A New Type of Person (Tatler, 21 July 1965)

By J. Roger Baker

The interpretive artist adapts to the conditions of the age. Centralization of young acting talent into national repertory companies, ease of world travel, the experimental impulses observed in other countries, the cinema's cultivation of the big personality have all helped to create a new type of person. Though there is always space for the individual charisma of a Callas, a Fonteyn, a Dame Edith Evans, the age of the Great Lady of the Stage seems to be passing. The actress, the ballerina and the soprano who here indicate how they fit into the changing picture are all young, all possess a strong individual following and are all adapting to the new conditions.

1. The Actress

Maggie Smith was one of the first people to be invited to join the National Theatre company. Previously her career had followed the old pattern, glittering in a succession of long-running plays. "Actors today," she says, "are more interested in acting than in being part of a long run. During my spell in Mary, Mary I was able to take a Cordon Bleu cookery course during the day but by the end of the run I was practically hanging from the picture rail. You must do lots of things, which is why the National Theatre and the Royal Shakespeare Company are so healthy."

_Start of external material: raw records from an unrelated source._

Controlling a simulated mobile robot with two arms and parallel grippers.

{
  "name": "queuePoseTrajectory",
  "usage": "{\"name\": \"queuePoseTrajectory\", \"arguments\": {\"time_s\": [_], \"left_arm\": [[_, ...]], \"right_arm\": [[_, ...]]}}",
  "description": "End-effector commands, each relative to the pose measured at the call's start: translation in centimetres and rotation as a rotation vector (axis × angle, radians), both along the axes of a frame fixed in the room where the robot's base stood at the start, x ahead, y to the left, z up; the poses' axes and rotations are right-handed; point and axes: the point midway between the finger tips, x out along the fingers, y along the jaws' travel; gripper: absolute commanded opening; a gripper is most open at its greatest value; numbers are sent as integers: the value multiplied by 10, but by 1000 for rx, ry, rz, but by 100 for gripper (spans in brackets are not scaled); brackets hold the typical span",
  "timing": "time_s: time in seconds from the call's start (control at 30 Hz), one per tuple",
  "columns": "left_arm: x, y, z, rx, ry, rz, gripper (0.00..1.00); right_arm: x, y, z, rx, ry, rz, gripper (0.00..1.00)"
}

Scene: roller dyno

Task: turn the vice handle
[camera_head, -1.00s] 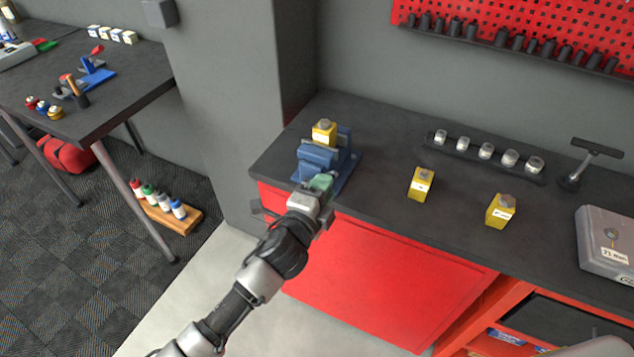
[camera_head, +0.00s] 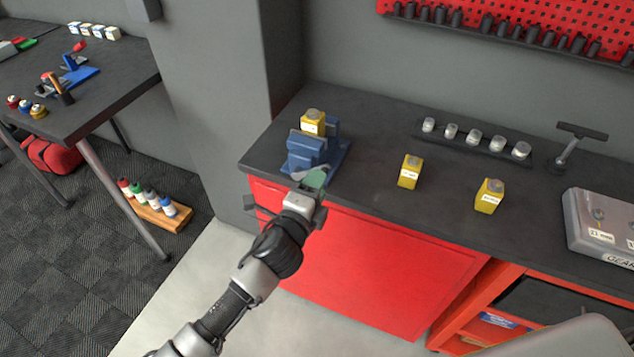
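The blue vice (camera_head: 312,153) stands at the left end of the black workbench. A yellow block (camera_head: 313,122) with a grey round top sits in or just behind its jaws. My left gripper (camera_head: 310,183) is at the front of the vice, above the bench's front edge. A greenish part (camera_head: 315,179) shows at its fingertips. The vice handle is mostly hidden by the gripper, and I cannot tell whether the fingers are closed on it. My right gripper is not in view.
Two yellow blocks (camera_head: 410,171) (camera_head: 489,196) stand on the bench to the right. Behind them is a black rack of small jars (camera_head: 474,137). A grey case (camera_head: 603,225) and a T-handle tool (camera_head: 570,150) are at the right. A wall column rises left of the bench.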

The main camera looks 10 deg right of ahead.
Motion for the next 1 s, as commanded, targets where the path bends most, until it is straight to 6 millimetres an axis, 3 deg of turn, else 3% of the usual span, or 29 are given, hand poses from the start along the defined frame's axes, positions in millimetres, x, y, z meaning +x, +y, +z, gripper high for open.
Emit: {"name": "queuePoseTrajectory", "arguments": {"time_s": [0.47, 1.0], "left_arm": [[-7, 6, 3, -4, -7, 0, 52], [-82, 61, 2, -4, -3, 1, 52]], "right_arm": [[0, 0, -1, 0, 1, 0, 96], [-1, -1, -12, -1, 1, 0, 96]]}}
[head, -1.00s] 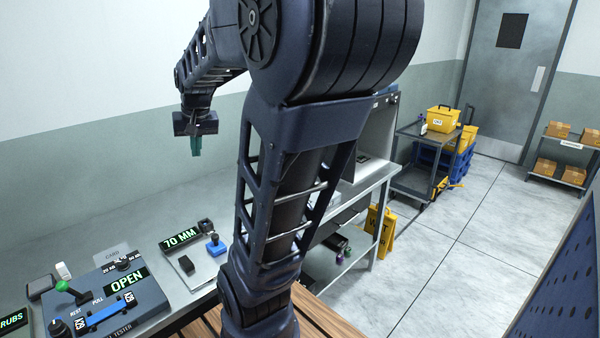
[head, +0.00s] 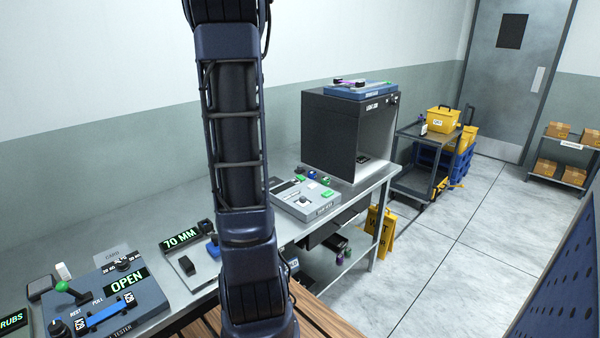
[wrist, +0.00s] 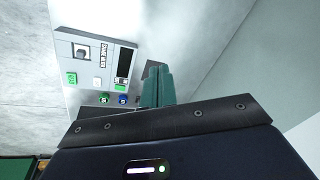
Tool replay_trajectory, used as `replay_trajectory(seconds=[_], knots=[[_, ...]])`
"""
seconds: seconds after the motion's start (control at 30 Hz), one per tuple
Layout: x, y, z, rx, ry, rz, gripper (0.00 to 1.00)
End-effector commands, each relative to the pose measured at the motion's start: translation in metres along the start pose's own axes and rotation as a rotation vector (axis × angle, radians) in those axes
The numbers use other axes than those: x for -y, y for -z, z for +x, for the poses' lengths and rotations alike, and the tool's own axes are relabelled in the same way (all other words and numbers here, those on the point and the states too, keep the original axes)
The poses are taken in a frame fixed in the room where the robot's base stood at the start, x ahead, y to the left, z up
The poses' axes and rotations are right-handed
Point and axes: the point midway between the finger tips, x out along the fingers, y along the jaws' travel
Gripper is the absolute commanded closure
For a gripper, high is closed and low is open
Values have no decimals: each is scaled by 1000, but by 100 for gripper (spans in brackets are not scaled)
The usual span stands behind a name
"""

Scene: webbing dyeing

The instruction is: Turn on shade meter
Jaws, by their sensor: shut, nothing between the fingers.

The first time she went to the theatre she saw The Shop at Sly Corner. "I thought oh no. I don't want to go there again." A not particularly promising reaction from a little girl who would one day become an actress herself. She was born in Ilford in Essex, but went to Oxford High School for Girls when her parents moved out there. Later she went to the Oxford Playhouse School where she did the usual jobs, like assistant stage manager, while learning about the stage. There was no parental opposition to this career: "My twin brothers became architects. Now this was way out as far as my parents were concerned, so I suppose they just gave up when it came to me."

This nervous, flip approach informs much of what she says and makes for a consistently entertaining narrative. Coming up form her cottage in the country to the Old Vic by car sometimes makes her slightly late for rehearsals. "I ring up and tell them and they say oh yes, Miss Smith, but they don't believe me, you know. Yesterday I got stuck behind a lorry in the Blackwall tunnel and its patrol tank blew up, all smoke and flame. I just sat there. It was like something out of Fellini's 8 1/2 - but I'm sure no-one believes me." The telephone in her flat rang, it was answered but she wasn't summoned to it. "It's not for me," she sighed. "I'm a failure."

Failure is something Maggie Smith has not yet had to face - though she has been in the occasional unsuccessful play. From Oxford she went to Edinburgh to take part in a revue which later came to the Watergate Theatre Club Then she appeared on Broadway as a comedienne in New Faces '56, and this was followed later by her first decisive appearance in London sharing the lead with Kenneth Williams in Share my Lettuce which immediately cast her as a revue artist. She will never do another revue, she says: "It can ruin you."

Mainly comedy roles followed, notably in Mary, Mary and in Restoration and Shakespeare with the Old Vic in their 1959 season.

"The National Theatre has given me an opportunity to extend my range considerably. I am very much aware that I have certain tricks and mannerisms, but I am now going through a period of trying to strip them away and build again." Opportunities are frequent for her with the National Theatre. Among the serious parts she has attempted are Hilde Wangel in The Master Builder (or Hilde Bangles, as she calls the role), and Desdemona in Othello, a controversial performance unpleasing to the younger critics but highly thought of by the older generation of theatre-goers. At Chichester this summer she plays the title role in Miss Julie opposite Albert Finney.

Playing Beatrice in Much Ado about Nothing this year gave her an opportunity to work with Franco Zeffirelli which was, apparently, stimulating if unnerving: "It is very difficult for English actors to become Italian overnight. He says 'Be excited, make a lot of noise' so what do you do, mutter 'marry come up' or something? He was all over the place, doing Tosca in Paris at the same time, then I had this really weird wig to wear."

Humility is a strong characteristic of Maggie Smith's approach. She says: "I went tripping in to do the Rehearsal thinking I knew a lot, but Alan Badel soon sorted me out. I learned a lot from him." She has made potent appearances in films, notably The V.I.P.s and Young Cassidy but finds it impossible to combine filming with acting on the stage. She also dislikes the lack of team work in filming which means often that she can do all her scenes without meeting more than a few of her fellow actors in the film. As to the future she sees no clear picture of her progress: "I really can't say what I want to do, any particular role, for example. I rely on others to tell me, to come up and say try this."